(Rows from a robot dataset)
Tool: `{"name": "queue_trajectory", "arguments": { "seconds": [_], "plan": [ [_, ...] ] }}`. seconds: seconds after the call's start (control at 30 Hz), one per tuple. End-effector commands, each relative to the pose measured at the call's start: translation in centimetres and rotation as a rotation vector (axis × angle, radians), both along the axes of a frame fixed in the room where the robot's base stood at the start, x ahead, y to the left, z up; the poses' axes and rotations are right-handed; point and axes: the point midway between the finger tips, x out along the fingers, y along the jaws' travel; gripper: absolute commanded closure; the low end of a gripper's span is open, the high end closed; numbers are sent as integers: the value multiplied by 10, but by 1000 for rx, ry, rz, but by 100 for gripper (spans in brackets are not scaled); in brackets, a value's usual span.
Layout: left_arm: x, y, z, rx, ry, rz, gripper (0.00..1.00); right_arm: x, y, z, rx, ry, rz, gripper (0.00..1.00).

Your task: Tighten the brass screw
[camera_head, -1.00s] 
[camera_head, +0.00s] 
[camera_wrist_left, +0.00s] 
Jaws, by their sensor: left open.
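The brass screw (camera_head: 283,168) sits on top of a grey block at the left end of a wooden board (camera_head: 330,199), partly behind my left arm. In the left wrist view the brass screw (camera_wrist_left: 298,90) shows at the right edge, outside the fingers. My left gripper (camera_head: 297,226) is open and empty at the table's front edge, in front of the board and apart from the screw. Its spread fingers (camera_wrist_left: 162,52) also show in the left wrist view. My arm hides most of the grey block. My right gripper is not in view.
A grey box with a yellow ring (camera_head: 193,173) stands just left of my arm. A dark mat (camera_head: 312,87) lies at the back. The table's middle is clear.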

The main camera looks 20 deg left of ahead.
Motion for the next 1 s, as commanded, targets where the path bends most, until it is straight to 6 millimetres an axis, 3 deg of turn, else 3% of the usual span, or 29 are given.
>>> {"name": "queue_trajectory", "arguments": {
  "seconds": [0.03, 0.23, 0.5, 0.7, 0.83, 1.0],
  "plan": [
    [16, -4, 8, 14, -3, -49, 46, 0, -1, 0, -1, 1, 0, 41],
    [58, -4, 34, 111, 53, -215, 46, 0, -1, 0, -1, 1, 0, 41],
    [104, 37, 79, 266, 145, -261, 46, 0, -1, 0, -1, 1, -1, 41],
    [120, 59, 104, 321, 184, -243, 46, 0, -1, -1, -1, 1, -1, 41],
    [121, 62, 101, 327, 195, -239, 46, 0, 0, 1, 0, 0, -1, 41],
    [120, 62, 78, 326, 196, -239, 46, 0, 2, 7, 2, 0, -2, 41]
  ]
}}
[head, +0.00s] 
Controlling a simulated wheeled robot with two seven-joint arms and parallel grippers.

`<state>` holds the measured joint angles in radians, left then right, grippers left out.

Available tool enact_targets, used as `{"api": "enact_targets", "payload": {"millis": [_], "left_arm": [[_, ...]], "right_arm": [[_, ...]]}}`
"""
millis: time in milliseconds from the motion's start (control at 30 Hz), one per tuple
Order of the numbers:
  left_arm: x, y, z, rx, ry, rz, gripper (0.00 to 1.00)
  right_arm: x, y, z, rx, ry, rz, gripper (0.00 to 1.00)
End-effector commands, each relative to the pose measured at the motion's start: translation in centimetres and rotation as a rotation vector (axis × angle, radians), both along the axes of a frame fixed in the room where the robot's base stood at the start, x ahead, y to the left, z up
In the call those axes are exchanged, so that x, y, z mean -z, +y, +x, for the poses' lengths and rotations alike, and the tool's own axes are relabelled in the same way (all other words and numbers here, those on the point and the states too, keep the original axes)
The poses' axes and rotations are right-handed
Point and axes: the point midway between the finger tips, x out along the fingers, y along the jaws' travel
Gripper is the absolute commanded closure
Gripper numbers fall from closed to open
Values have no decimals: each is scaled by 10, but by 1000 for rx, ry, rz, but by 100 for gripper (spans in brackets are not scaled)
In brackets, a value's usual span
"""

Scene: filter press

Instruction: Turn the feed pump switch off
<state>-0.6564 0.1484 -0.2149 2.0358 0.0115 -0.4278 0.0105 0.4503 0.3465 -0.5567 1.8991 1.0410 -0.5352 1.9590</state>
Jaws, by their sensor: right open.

_What is required_. Using the listing above, show every line that includes the string "joint".

_Solution_.
Controlling a simulated wheeled robot with two seven-joint arms and parallel grippers.
`<state>` holds the measured joint angles in radians, left then right, grippers left out.

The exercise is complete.